(A run of records)
[start]
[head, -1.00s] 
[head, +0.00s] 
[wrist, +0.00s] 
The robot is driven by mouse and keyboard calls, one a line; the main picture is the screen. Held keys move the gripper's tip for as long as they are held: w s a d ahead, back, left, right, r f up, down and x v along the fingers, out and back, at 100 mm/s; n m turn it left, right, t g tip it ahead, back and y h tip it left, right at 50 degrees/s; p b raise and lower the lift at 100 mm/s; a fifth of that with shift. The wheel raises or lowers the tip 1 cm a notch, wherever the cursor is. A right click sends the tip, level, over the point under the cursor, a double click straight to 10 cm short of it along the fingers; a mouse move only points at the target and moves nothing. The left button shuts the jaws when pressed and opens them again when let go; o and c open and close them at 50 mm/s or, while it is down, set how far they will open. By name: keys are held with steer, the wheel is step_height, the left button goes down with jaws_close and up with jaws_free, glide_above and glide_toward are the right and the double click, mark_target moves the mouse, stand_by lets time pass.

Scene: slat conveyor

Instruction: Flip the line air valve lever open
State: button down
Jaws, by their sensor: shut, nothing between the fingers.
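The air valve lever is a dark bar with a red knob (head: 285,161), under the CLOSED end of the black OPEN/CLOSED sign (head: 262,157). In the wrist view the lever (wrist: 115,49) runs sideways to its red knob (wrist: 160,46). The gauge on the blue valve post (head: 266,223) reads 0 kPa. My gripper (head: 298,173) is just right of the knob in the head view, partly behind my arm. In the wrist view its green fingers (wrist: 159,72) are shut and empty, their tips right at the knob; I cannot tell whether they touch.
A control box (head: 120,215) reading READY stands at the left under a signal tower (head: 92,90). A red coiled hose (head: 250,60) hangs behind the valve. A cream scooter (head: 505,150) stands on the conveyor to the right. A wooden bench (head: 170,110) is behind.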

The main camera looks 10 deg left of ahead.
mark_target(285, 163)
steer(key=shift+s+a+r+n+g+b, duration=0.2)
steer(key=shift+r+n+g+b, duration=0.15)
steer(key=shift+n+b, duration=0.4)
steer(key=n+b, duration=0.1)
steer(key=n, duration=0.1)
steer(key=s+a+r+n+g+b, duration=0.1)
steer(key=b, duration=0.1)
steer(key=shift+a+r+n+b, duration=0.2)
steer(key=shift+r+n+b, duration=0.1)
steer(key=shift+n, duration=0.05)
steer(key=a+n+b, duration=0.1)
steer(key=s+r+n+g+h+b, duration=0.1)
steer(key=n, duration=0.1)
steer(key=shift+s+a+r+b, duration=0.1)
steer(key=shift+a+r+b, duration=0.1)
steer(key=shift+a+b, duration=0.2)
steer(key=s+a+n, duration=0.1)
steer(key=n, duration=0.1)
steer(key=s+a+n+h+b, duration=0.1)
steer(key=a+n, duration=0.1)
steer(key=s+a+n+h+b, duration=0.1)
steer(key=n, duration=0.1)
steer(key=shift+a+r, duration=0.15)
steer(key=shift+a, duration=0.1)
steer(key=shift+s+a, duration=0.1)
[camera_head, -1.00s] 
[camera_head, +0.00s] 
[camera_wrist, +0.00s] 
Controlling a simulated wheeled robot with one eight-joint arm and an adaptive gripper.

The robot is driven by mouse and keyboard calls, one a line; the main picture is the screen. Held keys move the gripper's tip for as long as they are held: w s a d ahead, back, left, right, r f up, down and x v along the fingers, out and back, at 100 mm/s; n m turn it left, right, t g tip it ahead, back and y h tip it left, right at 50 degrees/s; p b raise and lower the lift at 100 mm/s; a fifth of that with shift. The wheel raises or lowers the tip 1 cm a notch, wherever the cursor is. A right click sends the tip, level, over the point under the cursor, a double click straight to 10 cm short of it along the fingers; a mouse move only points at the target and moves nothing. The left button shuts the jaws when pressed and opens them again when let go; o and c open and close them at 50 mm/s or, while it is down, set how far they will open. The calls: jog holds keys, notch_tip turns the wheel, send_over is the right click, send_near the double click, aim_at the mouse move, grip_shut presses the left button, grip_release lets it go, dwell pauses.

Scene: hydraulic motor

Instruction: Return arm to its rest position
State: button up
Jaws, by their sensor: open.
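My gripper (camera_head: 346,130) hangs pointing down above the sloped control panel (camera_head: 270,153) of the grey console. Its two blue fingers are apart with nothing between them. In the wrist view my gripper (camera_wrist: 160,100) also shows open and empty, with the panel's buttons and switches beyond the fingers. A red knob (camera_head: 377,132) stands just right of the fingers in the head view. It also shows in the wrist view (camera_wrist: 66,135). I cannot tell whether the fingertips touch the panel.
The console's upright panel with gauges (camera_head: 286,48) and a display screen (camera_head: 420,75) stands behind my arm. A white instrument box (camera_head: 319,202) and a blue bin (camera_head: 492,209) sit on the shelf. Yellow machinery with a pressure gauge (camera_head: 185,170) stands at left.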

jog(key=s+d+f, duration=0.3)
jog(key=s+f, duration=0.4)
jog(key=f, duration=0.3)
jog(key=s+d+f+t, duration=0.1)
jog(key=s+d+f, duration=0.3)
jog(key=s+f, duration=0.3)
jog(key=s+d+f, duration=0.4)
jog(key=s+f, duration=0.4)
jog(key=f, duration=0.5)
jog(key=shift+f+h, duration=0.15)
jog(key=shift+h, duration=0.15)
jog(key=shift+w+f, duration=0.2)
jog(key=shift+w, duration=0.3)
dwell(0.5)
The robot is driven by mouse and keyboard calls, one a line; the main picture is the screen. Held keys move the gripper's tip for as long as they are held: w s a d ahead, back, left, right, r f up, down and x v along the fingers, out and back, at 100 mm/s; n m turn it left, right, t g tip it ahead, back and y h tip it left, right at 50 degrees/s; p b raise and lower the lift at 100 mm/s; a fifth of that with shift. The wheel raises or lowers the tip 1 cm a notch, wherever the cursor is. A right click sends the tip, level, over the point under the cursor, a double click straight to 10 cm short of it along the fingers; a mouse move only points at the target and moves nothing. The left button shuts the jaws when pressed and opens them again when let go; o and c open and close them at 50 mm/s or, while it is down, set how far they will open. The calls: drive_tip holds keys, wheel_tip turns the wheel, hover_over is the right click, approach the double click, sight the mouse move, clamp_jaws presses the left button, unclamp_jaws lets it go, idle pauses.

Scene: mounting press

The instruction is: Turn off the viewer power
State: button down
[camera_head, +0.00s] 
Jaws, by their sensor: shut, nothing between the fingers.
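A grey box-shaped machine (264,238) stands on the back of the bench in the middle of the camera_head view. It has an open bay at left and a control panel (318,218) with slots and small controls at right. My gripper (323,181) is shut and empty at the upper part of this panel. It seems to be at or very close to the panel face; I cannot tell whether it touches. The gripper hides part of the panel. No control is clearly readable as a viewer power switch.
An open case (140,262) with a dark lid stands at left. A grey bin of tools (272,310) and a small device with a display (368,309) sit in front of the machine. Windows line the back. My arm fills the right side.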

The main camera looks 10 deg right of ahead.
[end]
**Task description**
Reproduce all data above, unchanged.

**Expected output**
[head, -1.00s] 
[head, +0.00s] 
[wrist, +0.00s] 
The robot is driven by mouse and keyboard calls, one a line; the main picture is the screen. Held keys move the gripper's tip for as long as they are held: w s a d ahead, back, left, right, r f up, down and x v along the fingers, out and back, at 100 mm/s; n m turn it left, right, t g tip it ahead, back and y h tip it left, right at 50 degrees/s; p b raise and lower the lift at 100 mm/s; a fifth of that with shift. The wheel raises or lowers the tip 1 cm a notch, wherever the cursor is. A right click sends the tip, level, over the point under the cursor, a double click straight to 10 cm short of it along the fingers; a mouse move only points at the target and moves nothing. The left button shuts the jaws when pressed and opens them again when let go; o and c open and close them at 50 mm/s or, while it is down, set how far they will open. By name: keys are held with steer, the wheel is step_height, the left button goes down with jaws_close and up with jaws_free, glide_above and glide_toward are the right and the double click, mark_target moves the mouse, stand_by lets time pass.

Scene: slat conveyor

Instruction: Flip the line air valve lever open
State: button down
Jaws, by their sensor: shut, nothing between the fingers.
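The air valve lever is a dark bar with a red knob (head: 285,161), under the CLOSED end of the black OPEN/CLOSED sign (head: 262,157). In the wrist view the lever (wrist: 115,49) runs sideways to its red knob (wrist: 160,46). The gauge on the blue valve post (head: 266,223) reads 0 kPa. My gripper (head: 298,173) is just right of the knob in the head view, partly behind my arm. In the wrist view its green fingers (wrist: 159,72) are shut and empty, their tips right at the knob; I cannot tell whether they touch.
A control box (head: 120,215) reading READY stands at the left under a signal tower (head: 92,90). A red coiled hose (head: 250,60) hangs behind the valve. A cream scooter (head: 505,150) stands on the conveyor to the right. A wooden bench (head: 170,110) is behind.

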The main camera looks 10 deg left of ahead.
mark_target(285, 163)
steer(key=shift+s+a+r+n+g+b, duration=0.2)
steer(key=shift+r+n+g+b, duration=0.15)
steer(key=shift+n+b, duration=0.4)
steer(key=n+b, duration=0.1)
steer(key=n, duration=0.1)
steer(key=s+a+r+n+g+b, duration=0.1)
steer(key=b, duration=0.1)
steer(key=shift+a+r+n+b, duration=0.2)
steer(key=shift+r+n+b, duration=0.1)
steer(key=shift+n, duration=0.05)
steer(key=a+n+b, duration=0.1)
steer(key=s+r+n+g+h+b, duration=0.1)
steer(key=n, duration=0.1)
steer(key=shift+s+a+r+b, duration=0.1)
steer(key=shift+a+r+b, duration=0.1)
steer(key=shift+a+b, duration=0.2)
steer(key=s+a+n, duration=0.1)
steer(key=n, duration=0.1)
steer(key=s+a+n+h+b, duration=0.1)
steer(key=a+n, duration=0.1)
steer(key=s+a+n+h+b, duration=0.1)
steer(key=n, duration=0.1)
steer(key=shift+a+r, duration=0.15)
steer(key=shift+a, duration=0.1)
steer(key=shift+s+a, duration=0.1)
[camera_head, -1.00s] 
[camera_head, +0.00s] 
[camera_wrist, +0.00s] 
Controlling a simulated wheeled robot with one eight-joint arm and an adaptive gripper.

The robot is driven by mouse and keyboard calls, one a line; the main picture is the screen. Held keys move the gripper's tip for as long as they are held: w s a d ahead, back, left, right, r f up, down and x v along the fingers, out and back, at 100 mm/s; n m turn it left, right, t g tip it ahead, back and y h tip it left, right at 50 degrees/s; p b raise and lower the lift at 100 mm/s; a fifth of that with shift. The wheel raises or lowers the tip 1 cm a notch, wherever the cursor is. A right click sends the tip, level, over the point under the cursor, a double click straight to 10 cm short of it along the fingers; a mouse move only points at the target and moves nothing. The left button shuts the jaws when pressed and opens them again when let go; o and c open and close them at 50 mm/s or, while it is down, set how far they will open. The calls: jog holds keys, notch_tip turns the wheel, send_over is the right click, send_near the double click, aim_at the mouse move, grip_shut presses the left button, grip_release lets it go, dwell pauses.

Scene: hydraulic motor

Instruction: Return arm to its rest position
State: button up
Jaws, by their sensor: open.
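My gripper (camera_head: 346,130) hangs pointing down above the sloped control panel (camera_head: 270,153) of the grey console. Its two blue fingers are apart with nothing between them. In the wrist view my gripper (camera_wrist: 160,100) also shows open and empty, with the panel's buttons and switches beyond the fingers. A red knob (camera_head: 377,132) stands just right of the fingers in the head view. It also shows in the wrist view (camera_wrist: 66,135). I cannot tell whether the fingertips touch the panel.
The console's upright panel with gauges (camera_head: 286,48) and a display screen (camera_head: 420,75) stands behind my arm. A white instrument box (camera_head: 319,202) and a blue bin (camera_head: 492,209) sit on the shelf. Yellow machinery with a pressure gauge (camera_head: 185,170) stands at left.

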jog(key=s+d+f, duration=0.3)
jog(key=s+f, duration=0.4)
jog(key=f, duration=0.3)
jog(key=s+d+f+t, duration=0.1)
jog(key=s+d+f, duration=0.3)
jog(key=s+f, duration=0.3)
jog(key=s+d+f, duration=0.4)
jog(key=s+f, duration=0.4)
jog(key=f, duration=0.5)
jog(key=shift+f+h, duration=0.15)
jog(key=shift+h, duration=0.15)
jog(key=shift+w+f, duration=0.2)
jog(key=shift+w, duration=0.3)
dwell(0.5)
The robot is driven by mouse and keyboard calls, one a line; the main picture is the screen. Held keys move the gripper's tip for as long as they are held: w s a d ahead, back, left, right, r f up, down and x v along the fingers, out and back, at 100 mm/s; n m turn it left, right, t g tip it ahead, back and y h tip it left, right at 50 degrees/s; p b raise and lower the lift at 100 mm/s; a fifth of that with shift. The wheel raises or lowers the tip 1 cm a notch, wherever the cursor is. A right click sends the tip, level, over the point under the cursor, a double click straight to 10 cm short of it along the fingers; a mouse move only points at the target and moves nothing. The left button shuts the jaws when pressed and opens them again when let go; o and c open and close them at 50 mm/s or, while it is down, set how far they will open. The calls: drive_tip holds keys, wheel_tip turns the wheel, hover_over is the right click, approach the double click, sight the mouse move, clamp_jaws presses the left button, unclamp_jaws lets it go, idle pauses.

Scene: mounting press

The instruction is: Turn off the viewer power
State: button down
[camera_head, +0.00s] 
Jaws, by their sensor: shut, nothing between the fingers.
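A grey box-shaped machine (264,238) stands on the back of the bench in the middle of the camera_head view. It has an open bay at left and a control panel (318,218) with slots and small controls at right. My gripper (323,181) is shut and empty at the upper part of this panel. It seems to be at or very close to the panel face; I cannot tell whether it touches. The gripper hides part of the panel. No control is clearly readable as a viewer power switch.
An open case (140,262) with a dark lid stands at left. A grey bin of tools (272,310) and a small device with a display (368,309) sit in front of the machine. Windows line the back. My arm fills the right side.

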The main camera looks 10 deg right of ahead.

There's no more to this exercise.